*** Provided data
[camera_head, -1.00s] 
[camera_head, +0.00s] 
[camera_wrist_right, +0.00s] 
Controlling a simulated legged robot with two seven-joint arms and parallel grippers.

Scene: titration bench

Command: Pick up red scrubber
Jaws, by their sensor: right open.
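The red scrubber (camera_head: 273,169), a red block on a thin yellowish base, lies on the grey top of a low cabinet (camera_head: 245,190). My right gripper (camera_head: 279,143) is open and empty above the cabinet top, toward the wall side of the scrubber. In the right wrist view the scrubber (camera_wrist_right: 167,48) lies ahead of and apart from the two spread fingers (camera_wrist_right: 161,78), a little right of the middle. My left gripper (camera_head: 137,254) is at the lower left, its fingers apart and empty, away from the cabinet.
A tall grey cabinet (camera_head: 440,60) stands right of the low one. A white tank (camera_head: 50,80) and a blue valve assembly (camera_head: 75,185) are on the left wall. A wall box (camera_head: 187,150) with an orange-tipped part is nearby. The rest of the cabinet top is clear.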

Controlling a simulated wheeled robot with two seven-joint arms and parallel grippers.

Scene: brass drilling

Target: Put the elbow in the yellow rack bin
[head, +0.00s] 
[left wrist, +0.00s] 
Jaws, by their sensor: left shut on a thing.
******
Return each line of the data exactly as written above.

• **Expected answer**
[camera_head, -1.00s] 
[camera_head, +0.00s] 
[camera_wrist_right, +0.00s] 
Controlling a simulated legged robot with two seven-joint arms and parallel grippers.

Scene: titration bench

Command: Pick up red scrubber
Jaws, by their sensor: right open.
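The red scrubber (camera_head: 273,169), a red block on a thin yellowish base, lies on the grey top of a low cabinet (camera_head: 245,190). My right gripper (camera_head: 279,143) is open and empty above the cabinet top, toward the wall side of the scrubber. In the right wrist view the scrubber (camera_wrist_right: 167,48) lies ahead of and apart from the two spread fingers (camera_wrist_right: 161,78), a little right of the middle. My left gripper (camera_head: 137,254) is at the lower left, its fingers apart and empty, away from the cabinet.
A tall grey cabinet (camera_head: 440,60) stands right of the low one. A white tank (camera_head: 50,80) and a blue valve assembly (camera_head: 75,185) are on the left wall. A wall box (camera_head: 187,150) with an orange-tipped part is nearby. The rest of the cabinet top is clear.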

Controlling a simulated wheeled robot with two seven-joint arms and parallel grippers.

Scene: brass drilling

Target: Put the elbow in the yellow rack bin
[head, +0.00s] 
[left wrist, +0.00s] 
Jaws, by their sensor: left shut on a thing.

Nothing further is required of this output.